A marking spell could be designed in a variety of ways. A simple approach is a Creo Imagonem effect to draw the circle at the point touched. This is probably the simplest approach as it creates a very low level effect.

Render the Magic Circle

Rego Imagonem 5

The caster draws a circle onto the surface touched. The circle may be as large or small as the caster desires, up to around 4 feet diameter.

(Base 1 to create something affecting one sense, R: Touch +1, D: Moon +3, T: Ind)

The duration of Moon is useful as it is long enough for it to not need to be recast frequently, but also not make the final effect level too high.
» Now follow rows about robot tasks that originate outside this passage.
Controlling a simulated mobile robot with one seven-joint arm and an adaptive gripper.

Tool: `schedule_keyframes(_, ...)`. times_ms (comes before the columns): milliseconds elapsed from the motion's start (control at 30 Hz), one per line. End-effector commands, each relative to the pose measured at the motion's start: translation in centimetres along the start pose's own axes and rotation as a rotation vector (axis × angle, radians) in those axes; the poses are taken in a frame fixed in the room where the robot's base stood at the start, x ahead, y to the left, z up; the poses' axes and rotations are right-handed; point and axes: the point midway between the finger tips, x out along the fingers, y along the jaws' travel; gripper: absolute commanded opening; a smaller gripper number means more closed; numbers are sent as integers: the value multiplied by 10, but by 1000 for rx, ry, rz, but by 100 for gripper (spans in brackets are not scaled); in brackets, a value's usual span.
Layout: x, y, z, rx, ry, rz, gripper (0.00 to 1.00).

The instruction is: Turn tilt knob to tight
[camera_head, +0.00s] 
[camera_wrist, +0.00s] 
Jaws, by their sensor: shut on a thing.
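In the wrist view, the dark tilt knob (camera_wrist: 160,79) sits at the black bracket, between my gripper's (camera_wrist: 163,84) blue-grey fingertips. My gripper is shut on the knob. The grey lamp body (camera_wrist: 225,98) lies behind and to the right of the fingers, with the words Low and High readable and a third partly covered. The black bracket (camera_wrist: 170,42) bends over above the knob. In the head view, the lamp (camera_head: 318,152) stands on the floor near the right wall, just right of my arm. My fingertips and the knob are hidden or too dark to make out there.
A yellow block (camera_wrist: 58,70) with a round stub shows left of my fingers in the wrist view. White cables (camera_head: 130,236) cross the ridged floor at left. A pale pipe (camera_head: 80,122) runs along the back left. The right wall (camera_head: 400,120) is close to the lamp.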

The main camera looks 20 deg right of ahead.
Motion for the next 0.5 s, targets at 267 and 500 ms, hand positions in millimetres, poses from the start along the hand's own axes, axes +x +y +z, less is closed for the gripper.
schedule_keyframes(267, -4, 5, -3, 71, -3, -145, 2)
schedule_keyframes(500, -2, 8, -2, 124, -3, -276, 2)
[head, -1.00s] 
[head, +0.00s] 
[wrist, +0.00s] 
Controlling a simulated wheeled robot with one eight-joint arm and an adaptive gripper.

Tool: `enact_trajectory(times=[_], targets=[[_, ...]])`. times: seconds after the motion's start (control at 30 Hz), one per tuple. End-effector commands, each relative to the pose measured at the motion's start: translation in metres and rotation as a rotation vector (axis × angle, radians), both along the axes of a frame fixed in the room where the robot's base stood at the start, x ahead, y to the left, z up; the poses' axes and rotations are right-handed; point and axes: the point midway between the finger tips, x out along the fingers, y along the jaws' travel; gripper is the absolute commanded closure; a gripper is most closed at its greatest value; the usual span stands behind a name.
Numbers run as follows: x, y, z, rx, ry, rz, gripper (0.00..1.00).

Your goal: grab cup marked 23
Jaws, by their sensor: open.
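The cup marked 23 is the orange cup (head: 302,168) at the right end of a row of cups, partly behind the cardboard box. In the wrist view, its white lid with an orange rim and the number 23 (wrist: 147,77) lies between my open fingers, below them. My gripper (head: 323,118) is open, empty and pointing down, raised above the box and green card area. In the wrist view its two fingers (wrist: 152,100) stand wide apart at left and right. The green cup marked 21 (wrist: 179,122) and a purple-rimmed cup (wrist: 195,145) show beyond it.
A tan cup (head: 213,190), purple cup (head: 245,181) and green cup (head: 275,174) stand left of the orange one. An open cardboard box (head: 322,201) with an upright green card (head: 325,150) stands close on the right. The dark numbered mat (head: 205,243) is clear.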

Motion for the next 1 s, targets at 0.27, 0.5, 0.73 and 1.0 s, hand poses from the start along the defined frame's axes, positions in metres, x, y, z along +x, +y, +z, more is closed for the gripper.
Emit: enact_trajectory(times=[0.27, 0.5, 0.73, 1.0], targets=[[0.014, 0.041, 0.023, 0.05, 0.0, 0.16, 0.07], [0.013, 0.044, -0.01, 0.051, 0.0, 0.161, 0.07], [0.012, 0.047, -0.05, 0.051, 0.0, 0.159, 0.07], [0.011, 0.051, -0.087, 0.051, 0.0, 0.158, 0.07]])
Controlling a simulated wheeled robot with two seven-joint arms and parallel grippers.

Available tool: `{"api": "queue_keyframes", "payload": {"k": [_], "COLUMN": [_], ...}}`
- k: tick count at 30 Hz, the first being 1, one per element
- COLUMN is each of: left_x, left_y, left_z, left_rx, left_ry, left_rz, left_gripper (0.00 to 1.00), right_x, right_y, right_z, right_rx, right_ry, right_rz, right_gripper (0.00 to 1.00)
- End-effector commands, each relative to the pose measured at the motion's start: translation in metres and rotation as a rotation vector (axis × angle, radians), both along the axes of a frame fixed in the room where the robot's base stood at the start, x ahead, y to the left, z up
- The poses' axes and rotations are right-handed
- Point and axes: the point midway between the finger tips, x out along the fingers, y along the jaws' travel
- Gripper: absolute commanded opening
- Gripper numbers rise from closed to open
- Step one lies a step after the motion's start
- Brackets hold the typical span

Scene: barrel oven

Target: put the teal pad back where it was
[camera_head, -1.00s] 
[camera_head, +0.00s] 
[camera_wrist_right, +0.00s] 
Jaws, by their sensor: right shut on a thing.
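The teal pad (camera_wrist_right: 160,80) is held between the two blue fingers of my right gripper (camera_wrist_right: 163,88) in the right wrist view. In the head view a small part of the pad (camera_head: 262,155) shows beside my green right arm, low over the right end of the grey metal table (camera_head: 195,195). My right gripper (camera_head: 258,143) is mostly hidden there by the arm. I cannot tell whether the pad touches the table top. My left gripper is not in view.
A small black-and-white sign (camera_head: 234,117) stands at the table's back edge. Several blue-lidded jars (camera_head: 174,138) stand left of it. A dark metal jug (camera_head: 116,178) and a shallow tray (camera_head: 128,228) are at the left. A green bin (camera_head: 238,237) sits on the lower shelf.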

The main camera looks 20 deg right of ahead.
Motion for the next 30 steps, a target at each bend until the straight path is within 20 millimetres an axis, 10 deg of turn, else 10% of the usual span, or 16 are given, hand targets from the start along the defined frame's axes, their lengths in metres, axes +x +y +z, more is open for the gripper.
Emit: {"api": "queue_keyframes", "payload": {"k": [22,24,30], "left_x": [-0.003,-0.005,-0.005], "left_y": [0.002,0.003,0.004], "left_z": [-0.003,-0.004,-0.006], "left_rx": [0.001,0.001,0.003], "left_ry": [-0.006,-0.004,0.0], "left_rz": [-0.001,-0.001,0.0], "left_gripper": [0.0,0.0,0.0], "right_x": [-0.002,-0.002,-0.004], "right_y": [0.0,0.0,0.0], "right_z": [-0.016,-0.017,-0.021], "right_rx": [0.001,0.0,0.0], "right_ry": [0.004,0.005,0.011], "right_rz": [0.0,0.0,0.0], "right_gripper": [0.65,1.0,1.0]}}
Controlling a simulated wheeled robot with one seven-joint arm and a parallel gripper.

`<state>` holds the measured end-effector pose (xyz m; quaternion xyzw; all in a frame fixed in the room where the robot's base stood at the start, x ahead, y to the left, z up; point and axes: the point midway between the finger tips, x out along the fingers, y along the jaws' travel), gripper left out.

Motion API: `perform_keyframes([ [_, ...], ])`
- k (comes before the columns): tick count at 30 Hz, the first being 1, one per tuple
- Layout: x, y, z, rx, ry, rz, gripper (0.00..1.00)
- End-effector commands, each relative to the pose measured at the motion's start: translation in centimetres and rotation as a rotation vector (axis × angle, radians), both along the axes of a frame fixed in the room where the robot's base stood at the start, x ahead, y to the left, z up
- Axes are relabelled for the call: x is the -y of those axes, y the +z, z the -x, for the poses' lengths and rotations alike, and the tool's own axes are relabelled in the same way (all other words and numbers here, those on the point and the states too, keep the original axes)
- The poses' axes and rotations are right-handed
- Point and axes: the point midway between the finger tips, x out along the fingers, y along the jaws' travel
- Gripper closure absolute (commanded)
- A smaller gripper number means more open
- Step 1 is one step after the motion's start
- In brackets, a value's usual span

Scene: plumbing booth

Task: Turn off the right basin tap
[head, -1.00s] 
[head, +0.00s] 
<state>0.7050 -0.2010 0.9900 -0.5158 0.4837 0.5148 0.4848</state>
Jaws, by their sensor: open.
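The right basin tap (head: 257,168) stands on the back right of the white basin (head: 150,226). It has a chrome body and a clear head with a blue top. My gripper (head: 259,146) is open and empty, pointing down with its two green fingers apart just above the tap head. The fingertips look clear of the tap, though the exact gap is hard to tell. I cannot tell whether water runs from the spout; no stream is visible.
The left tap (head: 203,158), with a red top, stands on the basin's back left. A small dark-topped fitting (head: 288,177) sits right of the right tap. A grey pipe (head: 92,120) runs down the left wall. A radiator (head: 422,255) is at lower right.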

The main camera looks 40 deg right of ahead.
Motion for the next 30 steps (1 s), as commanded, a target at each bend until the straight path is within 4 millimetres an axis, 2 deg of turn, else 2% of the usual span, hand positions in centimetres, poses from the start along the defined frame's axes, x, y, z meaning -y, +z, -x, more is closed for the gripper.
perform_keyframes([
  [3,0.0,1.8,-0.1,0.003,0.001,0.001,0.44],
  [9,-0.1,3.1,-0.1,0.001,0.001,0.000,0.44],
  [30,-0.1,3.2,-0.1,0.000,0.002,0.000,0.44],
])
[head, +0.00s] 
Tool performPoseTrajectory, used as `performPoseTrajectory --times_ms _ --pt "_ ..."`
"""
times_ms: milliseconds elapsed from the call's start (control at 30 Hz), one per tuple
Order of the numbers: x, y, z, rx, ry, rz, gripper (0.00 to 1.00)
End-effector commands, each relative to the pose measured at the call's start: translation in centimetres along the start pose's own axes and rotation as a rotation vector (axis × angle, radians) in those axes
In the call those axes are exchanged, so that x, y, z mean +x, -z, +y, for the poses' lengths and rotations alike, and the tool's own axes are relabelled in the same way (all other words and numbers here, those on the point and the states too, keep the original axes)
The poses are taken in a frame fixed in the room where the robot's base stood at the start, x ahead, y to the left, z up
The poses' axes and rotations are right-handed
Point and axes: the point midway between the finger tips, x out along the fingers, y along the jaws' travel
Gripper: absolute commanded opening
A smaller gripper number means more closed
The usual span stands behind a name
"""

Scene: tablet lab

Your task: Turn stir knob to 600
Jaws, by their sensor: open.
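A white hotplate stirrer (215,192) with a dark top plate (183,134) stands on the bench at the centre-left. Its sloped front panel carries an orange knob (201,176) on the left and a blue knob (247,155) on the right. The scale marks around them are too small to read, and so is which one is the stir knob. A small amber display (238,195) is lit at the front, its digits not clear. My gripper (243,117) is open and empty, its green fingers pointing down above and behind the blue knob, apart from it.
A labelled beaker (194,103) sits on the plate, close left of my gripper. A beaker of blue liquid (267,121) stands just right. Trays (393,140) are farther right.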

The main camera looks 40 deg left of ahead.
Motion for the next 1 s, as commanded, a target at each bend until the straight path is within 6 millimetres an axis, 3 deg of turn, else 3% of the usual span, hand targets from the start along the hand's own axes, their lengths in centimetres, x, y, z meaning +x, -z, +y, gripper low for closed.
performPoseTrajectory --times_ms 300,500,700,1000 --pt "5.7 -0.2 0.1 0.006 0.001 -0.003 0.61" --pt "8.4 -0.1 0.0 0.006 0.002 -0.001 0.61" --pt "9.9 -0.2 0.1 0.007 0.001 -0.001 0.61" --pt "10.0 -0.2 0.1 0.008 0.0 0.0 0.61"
A Muto Imagonem spell could also be designed, and it would have the same base effect; so would a Animal, Herbam, Terram, or even Corpus (yuk) effect to “write” the circle using different materials.

Using the optional rules from one of the source books for crafting magic, a Rego effect could also be used to actually draw the circle if the caster has the inks or tools on hand. This allows the casters to have their “almost permanent” rings drawn as they like, but has a downside of requiring the material to hand. Not a problem in a wizard’s lab, but certainly a problem in the wild.

Draw the Magic Circle

Rego Herbam 5

The caster quickly draws a circle onto the surface touched, far faster than the typical inscription time. The circle may be as large or small as the caster desires, up to around 100 paces in diameter. The caster must make a Finesse check of 3+ or else the circle is unusable.

(Base 1 to create something simple, R: Touch +1, +3 for very large circles)

This spell could have been invented at ReHe2 but the circle size would have only been around 1 pace maximum and as the key benefit of crafting magic is to accelerate work, it seemed too much of a lost opportunity not to scale it up to level 5 and have a more useful effect.

I’ll be the first person to say that these effects are odd, but in the hands of a character casting wards and circles all the time they save on the hassle of stressful casting conditions.